Another 200-yard rushing night for Robert Anderson was overshadowed by more Bulldog disappointment.

Sevier County trashed its option-oriented rushing offense seemingly overnight, and “Air Smoky Bear” ended up shooting down Bearden’s Class 5A state playoff hopes.

Though Sevier County’s new and successful passing attack caught head coach Paul Maynard and his Bulldogs totally off-guard, BHS still held a 13-12 lead late with control of its own playoff destiny firmly in grip.

With the Smoky Bears 68 yards from paydirt facing third-and-10 with less than four minutes to play — and with a struggling placekicker — Sevier County needed something big for six points. They got it.

New SCHS quarterback Phillip Chaney, a sophomore who completed 16 of 29 attempts for 274 yards and three TDs, found receiver Brian Albano one step behind a BHS defensive back deep. Chaney’s perfect lob pass became a 68-yard touchdown and a 20-13 Smokey Bear victory Friday on “Senior Night” at BHS.

“It hurts,” Maynard said about the latest in a series of heartbreaking setbacks. This one officially knocked Bearden out of the playoff hunt, dropping them to 3-6 overall, 2-5 in Region 1-5A.

“Secondary-wise, we didn’t play up to our capabilities at all.”

As for Sevier County’s “surprising” passing attack, “they’d been running the option (all season), then they start slinging it around, and it was effective,” Maynard said. “They came out with a new quarterback, I hadn’t seen him in three games (on film). It caught us by surprise. Where did this kid come from?

Maynard said he talked to Sevier County’s offensive coordinator Tony Lingenfelter after the game about the SCHS changes. “He said the option wasn’t working, and ‘we weren’t producing very many points ... so we had to try something, so we just threw this kid in there,’” Maynard said.

“And I think we made him look a lot better than what he actually is. We couldn’t get a pass rush. Those big guys did a really good job picking up our blitzes. They had a scheme, they had a plan.

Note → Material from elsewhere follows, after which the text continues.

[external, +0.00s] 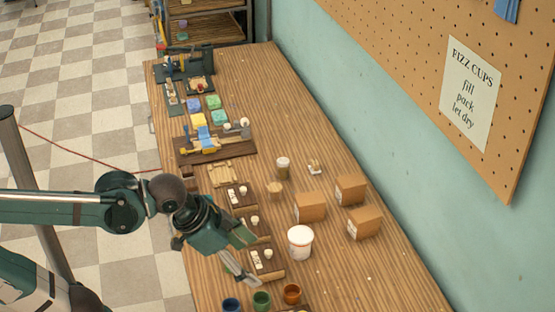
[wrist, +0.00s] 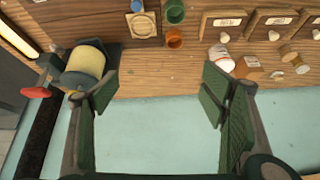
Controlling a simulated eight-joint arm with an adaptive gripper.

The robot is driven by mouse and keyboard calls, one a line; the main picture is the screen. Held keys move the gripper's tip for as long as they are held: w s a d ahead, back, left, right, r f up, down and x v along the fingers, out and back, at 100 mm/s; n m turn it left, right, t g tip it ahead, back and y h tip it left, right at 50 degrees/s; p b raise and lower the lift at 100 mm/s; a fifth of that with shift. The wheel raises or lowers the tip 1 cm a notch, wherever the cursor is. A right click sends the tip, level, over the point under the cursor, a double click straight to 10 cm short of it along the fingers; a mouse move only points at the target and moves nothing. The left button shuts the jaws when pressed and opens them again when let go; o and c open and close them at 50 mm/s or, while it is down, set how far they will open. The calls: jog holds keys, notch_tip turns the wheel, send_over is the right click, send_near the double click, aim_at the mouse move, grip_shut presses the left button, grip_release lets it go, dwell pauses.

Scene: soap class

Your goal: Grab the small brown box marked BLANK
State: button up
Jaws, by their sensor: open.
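Three small brown boxes stand in the external view, right of the middle of the bench: a near-left one (external: 310,207), a far one (external: 349,189) and a right one (external: 365,223). Their labels are too small to read, so I cannot tell which is marked BLANK.
A white tub (external: 300,243) stands between my gripper and the boxes. Labelled wooden trays (external: 262,262) line the left side. Blue, green and orange (external: 291,293) cups stand at the near end. A jar (external: 283,168) stands behind the boxes. The wall (external: 395,165) bounds the right.

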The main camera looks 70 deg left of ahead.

They found our weaknesses.”

However, Bearden’s defense held Sevier County to only 84 yards rushing, 27 in the second half.

Defensively for the ’Dawgs, linebacker Marvin “Pop” Brown, one of the major forces on the BHS defense this season, once again drew praise from Maynard.

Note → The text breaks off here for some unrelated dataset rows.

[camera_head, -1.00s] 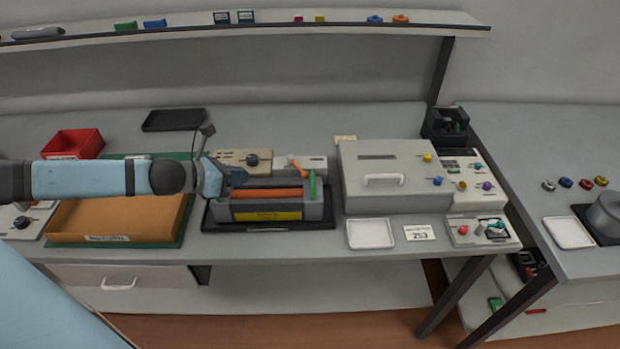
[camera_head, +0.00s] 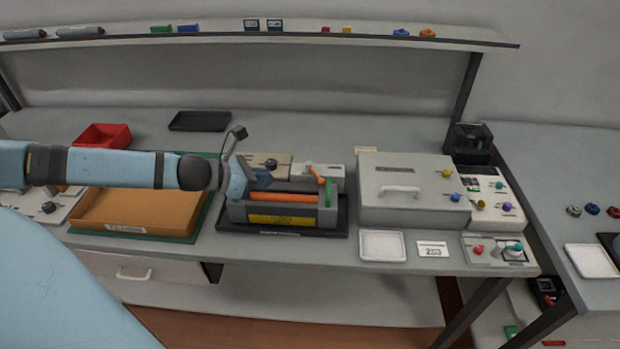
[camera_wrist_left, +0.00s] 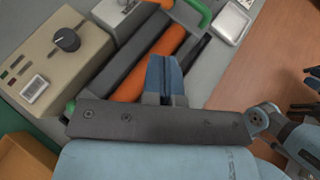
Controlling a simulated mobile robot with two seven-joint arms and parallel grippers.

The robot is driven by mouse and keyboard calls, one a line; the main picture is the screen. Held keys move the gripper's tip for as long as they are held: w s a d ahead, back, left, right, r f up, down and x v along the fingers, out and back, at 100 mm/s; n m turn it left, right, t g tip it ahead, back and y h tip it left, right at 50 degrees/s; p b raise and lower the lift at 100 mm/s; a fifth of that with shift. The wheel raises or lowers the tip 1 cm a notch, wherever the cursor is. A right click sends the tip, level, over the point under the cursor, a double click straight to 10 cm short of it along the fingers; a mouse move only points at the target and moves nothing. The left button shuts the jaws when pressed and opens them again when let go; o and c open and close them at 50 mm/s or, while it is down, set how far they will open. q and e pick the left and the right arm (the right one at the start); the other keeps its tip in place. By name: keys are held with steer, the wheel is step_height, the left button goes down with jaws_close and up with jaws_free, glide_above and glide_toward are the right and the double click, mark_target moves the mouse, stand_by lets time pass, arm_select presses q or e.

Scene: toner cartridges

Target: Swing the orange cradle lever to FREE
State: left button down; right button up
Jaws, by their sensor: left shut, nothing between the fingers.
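The orange lever (camera_head: 315,174) stands on a small pale box (camera_head: 330,174) behind the right part of the dark grey cradle (camera_head: 237,212). Its setting marks are too small to read. An orange roller (camera_head: 283,198) lies in the cradle, with a green handle (camera_head: 328,192) at its right end. My left gripper (camera_head: 264,180) is shut and empty above the cradle's left part, left of the lever and apart from it. In the left wrist view its closed blue fingers (camera_wrist_left: 164,65) are over the cradle and roller; a bit of the lever (camera_wrist_left: 163,3) shows at the top edge.
A beige box with a black knob (camera_head: 271,164) stands left of the lever's box. A large grey unit (camera_head: 410,205) with a handle stands close on the right. An orange-brown tray (camera_head: 100,223) lies on the left. The bench behind is largely clear.

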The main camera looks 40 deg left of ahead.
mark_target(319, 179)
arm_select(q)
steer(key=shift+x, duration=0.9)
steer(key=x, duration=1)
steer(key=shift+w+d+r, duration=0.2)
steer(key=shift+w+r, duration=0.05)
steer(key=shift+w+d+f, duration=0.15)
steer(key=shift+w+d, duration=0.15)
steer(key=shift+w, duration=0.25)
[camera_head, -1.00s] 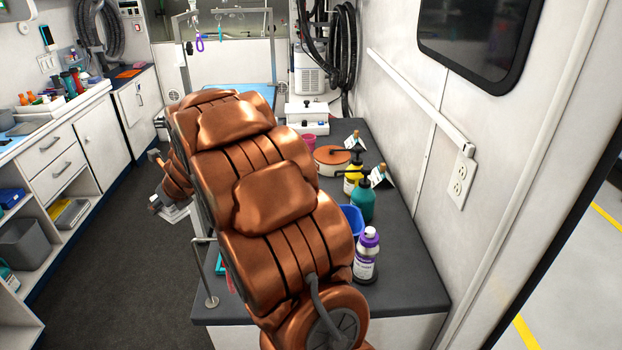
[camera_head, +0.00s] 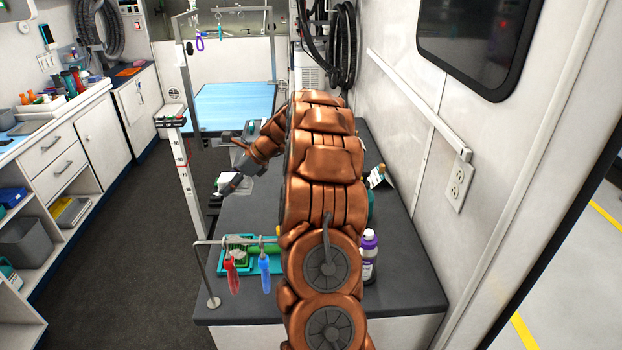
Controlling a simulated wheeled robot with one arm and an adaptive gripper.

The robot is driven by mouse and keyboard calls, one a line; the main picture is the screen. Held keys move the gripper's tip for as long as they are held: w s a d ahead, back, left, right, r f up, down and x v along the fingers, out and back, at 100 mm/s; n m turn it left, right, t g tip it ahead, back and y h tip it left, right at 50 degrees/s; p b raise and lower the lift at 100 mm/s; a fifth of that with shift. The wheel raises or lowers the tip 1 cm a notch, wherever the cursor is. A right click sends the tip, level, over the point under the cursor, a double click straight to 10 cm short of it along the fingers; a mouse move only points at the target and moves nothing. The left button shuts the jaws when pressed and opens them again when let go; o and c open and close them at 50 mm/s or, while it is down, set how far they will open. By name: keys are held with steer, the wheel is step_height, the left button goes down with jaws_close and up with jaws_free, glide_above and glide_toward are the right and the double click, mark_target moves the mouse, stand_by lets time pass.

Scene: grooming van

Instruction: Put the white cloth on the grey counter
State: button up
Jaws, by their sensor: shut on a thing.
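My gripper (camera_head: 231,186) is at the left side of the grey counter (camera_head: 405,275), at the end of my bent arm. It is shut on the white cloth (camera_head: 240,181), which shows as a small pale patch around the fingers. The cloth is by the counter's far left edge; I cannot tell whether it touches the top. My arm hides the middle of the counter.
A purple-capped bottle (camera_head: 369,255) stands on the counter right of my arm. A green tray (camera_head: 230,265) lies at the near left, behind a rail with hanging red (camera_head: 231,275) and blue (camera_head: 265,272) tools. A blue grooming table (camera_head: 235,105) stands beyond.

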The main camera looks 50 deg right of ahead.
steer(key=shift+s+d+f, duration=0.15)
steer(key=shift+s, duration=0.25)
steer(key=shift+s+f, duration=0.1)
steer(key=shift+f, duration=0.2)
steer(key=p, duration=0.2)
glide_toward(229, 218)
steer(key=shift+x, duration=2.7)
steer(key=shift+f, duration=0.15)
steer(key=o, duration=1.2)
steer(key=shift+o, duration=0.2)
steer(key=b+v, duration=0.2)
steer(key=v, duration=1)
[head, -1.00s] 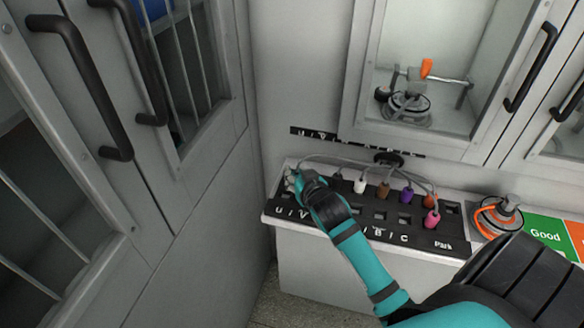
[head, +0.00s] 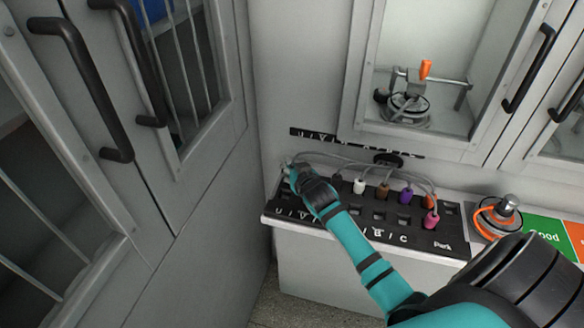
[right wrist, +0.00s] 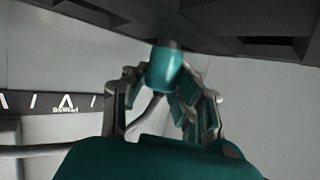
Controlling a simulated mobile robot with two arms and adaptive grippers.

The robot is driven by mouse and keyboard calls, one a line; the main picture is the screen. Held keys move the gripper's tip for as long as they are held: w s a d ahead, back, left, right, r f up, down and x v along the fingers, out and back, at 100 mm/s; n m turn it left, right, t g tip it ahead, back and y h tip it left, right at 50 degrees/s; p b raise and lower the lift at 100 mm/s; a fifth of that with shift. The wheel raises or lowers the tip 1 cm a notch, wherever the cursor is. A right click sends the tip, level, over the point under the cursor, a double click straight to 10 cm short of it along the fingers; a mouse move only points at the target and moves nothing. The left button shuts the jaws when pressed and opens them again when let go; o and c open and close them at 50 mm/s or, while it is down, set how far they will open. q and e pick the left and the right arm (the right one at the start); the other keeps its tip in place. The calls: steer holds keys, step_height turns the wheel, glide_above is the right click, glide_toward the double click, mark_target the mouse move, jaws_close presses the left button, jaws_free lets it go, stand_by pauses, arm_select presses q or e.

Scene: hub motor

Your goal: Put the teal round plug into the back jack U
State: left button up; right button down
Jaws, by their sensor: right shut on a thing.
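My right gripper (head: 290,174) is over the back left corner of the black jack panel (head: 420,238). In the right wrist view its fingers (right wrist: 160,100) are shut on the teal round plug (right wrist: 164,72). The plug's dark tip meets or nearly meets the dark panel surface at the top of that view; I cannot tell whether it is in a hole. In the head view my gripper hides the plug and the back left jacks, so jack U is not seen clearly. My left gripper is not in view.
White, brown (head: 383,191), purple (head: 405,196), orange and pink (head: 431,218) plugs stand in the panel, their grey cables arching behind. A hub motor (head: 497,213) sits at right. A cabinet (head: 200,170) stands close on the left; the wall is just behind.

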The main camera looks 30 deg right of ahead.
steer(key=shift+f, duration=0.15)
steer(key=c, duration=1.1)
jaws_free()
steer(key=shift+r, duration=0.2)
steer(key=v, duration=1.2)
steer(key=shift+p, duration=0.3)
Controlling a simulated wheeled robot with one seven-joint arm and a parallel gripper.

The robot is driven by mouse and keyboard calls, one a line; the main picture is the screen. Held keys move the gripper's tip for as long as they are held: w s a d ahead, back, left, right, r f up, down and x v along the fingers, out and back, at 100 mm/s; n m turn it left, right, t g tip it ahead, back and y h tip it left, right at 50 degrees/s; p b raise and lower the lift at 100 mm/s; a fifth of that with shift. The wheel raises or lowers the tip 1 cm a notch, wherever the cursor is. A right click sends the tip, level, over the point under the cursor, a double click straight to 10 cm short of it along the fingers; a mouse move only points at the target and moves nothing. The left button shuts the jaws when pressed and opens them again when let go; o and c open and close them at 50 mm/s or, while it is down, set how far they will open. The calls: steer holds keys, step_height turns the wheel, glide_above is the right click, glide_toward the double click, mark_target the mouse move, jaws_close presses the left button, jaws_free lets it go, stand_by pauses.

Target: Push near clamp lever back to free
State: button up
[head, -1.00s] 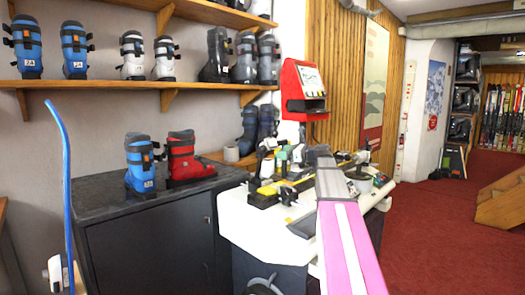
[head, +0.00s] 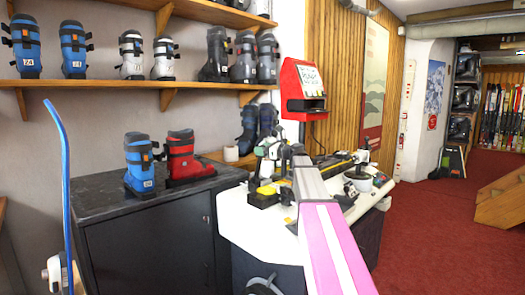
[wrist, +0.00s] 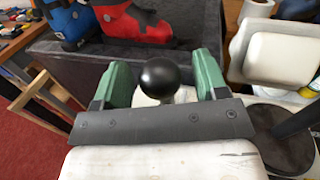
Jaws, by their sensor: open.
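The clamp lever's black ball knob (wrist: 160,77) shows in the wrist view, with a short grey stem below it. My gripper (wrist: 162,62) is open, with one green finger on each side of the knob and a visible gap to both. It is around the knob, not shut on it. The lower part of the lever is hidden behind my gripper's dark front bar. In the head view, my arm reaches over the white bench (head: 245,230) and hides part of it; the near clamp and fingers cannot be made out clearly there.
A dark cabinet (head: 150,240) with a blue boot (head: 140,165) and a red boot (head: 183,158) stands left of the bench. A red wall unit (head: 303,88) hangs behind it. Another black lever fixture (head: 363,165) stands right of my arm. Red carpet (head: 445,235) is open at the right.

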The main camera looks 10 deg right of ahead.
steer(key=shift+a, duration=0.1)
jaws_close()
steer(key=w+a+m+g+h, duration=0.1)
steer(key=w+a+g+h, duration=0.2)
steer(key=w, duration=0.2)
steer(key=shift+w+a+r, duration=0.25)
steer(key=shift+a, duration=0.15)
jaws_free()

“Robert did a great job,” Maynard said. “You’ll get 13 points off playing that style of ball. If we could have gotten anything (in the passing game) to go with that, we’d had another 35-point night.”

Anderson had a brilliant 5-yard first-half scoring run where he bounced off a ferocious hit, and caught Bearden’s only significant pass of the game, a 34-yard screen that helped set up the go-ahead BHS tally late. That came on Brown’s 2-yard TD run with 4:08 to play, making it 13-12. A two-point pass failed.

Maynard also praised his offensive line for “blocking well” the past two weeks, enabling Anderson to rack up more than 400 yards combined.

Quarterback Eric Pickle, repeatedly praised by Maynard for his strong arm and flashes of excellence this season, is still experiencing some growing pains.

“He had several balls that were totally off target,” Maynard said of Pickle, who went 2 for 9 in the air. “And that gets back to him being a young quarterback.”


Bearden will close its season against the state’s third-ranked Class 5A team, the 8-1 Jefferson County Patriots, on the road Friday. Although a huge obstacle, Bearden’s chance to pull a major upset could motivate a team finishing a season fulled with heartbreaking results.

“I told them today (Sunday) that my intention is to go up there and we’re going to beat Jefferson County,” Maynard said. “It would be a great way to close out the season.”

Bearden’s chances will rest on slowing down the likes of star runningback Scooter Houston, headlining a Patriot rushing attack labeled by Maynard as the best the Bulldogs will face all season.

Although labeling the Patriot defense “good,” Maynard said the JCHS interior defensive line is small. With Anderson’s recent rushing rage and improved line play, especially from 6-foot-5, 260 pound junior Chris Kelton, ball control may be Bearden’s key to success Friday.

“They’re giving up points,” Maynard said about the JCHS defense. “It’s not a situation where they’re shutting people down.”

As for Kelton, a little plain talk seemed to motivate the big man.

“I’ve been trying to find a way to light a fire under his tail,” Maynard said. “Finally it just came down to where I had to go to him and say, ‘listen, it’s going to be awfully hard to put a (recruiting) film of you together to send off to a school’ ... he wasn’t playing very well for us, but he has turned it around and he has played really well the past two or three games.”